Now, I’ve preached it and taught it and said it countless times before, but it needs to be said again: When you forgive others, you forgive with God’s forgiveness in Jesus Christ. It’s not really your forgiveness, but God’s. Therefore, what have you to lose? Nothing! When you forgive another who has sinned against you, it costs you nothing. In fact, when you forgive others you also free yourself from the self-imposed burden of keeping another person down. Or, to put it another way, you are an extension of God in Christ to others. You are Christ’s hands and heart, mouth and voice. When you forgive others, you extend to them Christ’s forgiveness.

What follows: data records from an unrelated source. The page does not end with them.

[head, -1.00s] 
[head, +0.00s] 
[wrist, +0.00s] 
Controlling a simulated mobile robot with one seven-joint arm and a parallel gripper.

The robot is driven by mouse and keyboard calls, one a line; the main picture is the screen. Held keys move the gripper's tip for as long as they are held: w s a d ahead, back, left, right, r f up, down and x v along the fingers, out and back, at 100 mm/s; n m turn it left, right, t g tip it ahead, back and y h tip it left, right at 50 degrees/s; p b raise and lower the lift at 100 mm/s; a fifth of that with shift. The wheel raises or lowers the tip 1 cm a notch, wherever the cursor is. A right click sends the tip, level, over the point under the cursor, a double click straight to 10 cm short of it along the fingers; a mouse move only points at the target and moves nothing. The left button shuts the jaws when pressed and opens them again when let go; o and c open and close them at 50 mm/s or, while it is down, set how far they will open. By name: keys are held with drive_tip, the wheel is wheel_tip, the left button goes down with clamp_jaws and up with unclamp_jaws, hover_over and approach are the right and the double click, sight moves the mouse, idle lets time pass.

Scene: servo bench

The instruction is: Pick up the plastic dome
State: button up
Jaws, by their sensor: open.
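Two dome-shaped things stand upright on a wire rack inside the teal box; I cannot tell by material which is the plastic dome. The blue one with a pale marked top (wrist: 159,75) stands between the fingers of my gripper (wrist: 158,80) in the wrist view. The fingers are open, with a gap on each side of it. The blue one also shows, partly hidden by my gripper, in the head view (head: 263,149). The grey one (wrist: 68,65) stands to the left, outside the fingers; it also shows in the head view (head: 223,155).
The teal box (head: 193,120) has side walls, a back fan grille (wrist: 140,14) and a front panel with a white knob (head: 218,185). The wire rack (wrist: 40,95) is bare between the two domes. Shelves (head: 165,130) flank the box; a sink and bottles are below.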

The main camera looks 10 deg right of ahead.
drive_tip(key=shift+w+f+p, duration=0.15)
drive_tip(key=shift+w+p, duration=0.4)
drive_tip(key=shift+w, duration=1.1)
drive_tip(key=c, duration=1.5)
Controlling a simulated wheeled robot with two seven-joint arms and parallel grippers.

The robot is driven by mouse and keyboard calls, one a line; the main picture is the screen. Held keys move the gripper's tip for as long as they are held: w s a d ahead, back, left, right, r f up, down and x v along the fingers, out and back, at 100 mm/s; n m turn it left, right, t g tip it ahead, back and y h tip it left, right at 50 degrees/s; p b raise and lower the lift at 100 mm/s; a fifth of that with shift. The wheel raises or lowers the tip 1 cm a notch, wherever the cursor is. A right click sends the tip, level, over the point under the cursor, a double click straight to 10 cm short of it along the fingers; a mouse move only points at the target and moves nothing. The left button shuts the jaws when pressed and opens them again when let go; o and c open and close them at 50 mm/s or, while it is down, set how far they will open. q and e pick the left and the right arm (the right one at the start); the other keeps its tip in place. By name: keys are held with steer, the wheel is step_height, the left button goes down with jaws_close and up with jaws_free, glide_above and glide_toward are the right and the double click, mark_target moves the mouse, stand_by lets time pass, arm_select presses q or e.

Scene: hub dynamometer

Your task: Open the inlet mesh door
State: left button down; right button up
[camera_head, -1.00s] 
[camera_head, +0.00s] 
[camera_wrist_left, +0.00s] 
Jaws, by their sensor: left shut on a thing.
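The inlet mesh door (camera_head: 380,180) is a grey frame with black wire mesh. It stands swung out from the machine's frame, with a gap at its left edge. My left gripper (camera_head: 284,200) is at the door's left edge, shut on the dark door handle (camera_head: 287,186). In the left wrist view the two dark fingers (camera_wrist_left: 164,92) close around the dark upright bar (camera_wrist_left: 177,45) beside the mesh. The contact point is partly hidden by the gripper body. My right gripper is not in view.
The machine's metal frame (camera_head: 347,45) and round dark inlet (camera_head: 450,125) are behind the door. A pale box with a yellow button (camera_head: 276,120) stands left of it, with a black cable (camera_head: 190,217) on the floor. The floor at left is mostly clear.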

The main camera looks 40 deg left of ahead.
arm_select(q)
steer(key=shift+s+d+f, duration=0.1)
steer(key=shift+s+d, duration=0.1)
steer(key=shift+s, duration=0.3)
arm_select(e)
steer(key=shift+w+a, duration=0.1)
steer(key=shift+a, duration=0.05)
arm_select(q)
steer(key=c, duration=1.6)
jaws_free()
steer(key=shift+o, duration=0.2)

You are a branch of the True Vine Jesus, and the fruit you bear is forgiveness, mercy, love, and compassion. Needless to say, as a fruitless branch is cut off and thrown into the fire, so there can be no such thing as an unforgiving, unmerciful Christian. That is why the judgment against the unforgiving servant is so extremely harsh. By not loving and forgiving others, the unforgiving Christian demonstrates his lack of fear, love, and trust in God.
“If you, O LORD, should mark iniquities, O LORD, who could stand?” Thus we prayed in the Antiphon to the Introit this day. This is the confession of the Christian who knows the debt he owed to the LORD that the LORD has mercifully and graciously forgiven in the blood of Jesus. This is also the confession of the Christian who knows that he is no better off, no less sinful and guilty and in debt before the LORD than his brother or sister, than his friend or neighbor, or even than the stranger or his enemy. As Martin Luther famously confessed as he was dying, “We are all beggars.” Just as we all share a part in our national indebtedness, right down to every taxpayer and every citizen, so much more are we all together indebted to our God and Father. Therefore, in humility and lowliness we think no one beneath ourselves. However, in faith and trust and in fervent love for our God and Father we believe and know that we are forgiven, for He poured out the life of His Son Jesus in death upon the cross for our sins and for the sins of all the world. And, He invites you to come, drink freely of His mercy and forgiveness. Let His mercy and forgiveness fill you and flow out of you unto others for the life of the world. You are an extension of His grace and mercy, love and forgiveness, to the glory of His holy Name.

In the + Name of Jesus. Amen.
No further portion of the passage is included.